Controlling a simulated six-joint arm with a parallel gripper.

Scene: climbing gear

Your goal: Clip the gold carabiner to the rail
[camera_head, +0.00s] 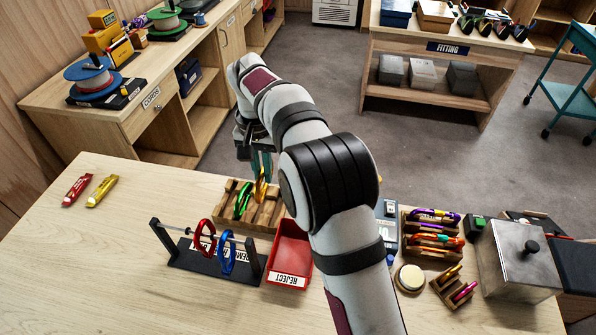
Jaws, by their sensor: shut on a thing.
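The gold carabiner (261,188) is upright at the wooden slotted rack (268,215), beside a green carabiner (242,202). My gripper (262,168) points down from above and its fingers are shut on the gold carabiner's upper part. I cannot tell whether the carabiner's lower end still rests in the rack. The rail (183,230) is a thin metal bar on a black stand, left of the rack and nearer the front. A red carabiner (204,238) and a blue carabiner (227,254) hang on it. My arm hides the area right of the rack.
A red reject tray (291,252) stands between the rail stand and my arm. Right of my arm are a wooden rack of coloured carabiners (433,236), a round pad (411,277) and a metal box (518,262). Red and yellow packets lie at left. The table's left front is clear.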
_ _ _ _
Skip the pictures, then retype every line above exactly.

Controlling a simulated six-joint arm with a parallel gripper.

Scene: climbing gear

Your goal: Clip the gold carabiner to the rail
[camera_head, +0.00s] 
Jaws, by their sensor: shut on a thing.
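The gold carabiner (261,188) is upright at the wooden slotted rack (268,215), beside a green carabiner (242,202). My gripper (262,168) points down from above and its fingers are shut on the gold carabiner's upper part. I cannot tell whether the carabiner's lower end still rests in the rack. The rail (183,230) is a thin metal bar on a black stand, left of the rack and nearer the front. A red carabiner (204,238) and a blue carabiner (227,254) hang on it. My arm hides the area right of the rack.
A red reject tray (291,252) stands between the rail stand and my arm. Right of my arm are a wooden rack of coloured carabiners (433,236), a round pad (411,277) and a metal box (518,262). Red and yellow packets lie at left. The table's left front is clear.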

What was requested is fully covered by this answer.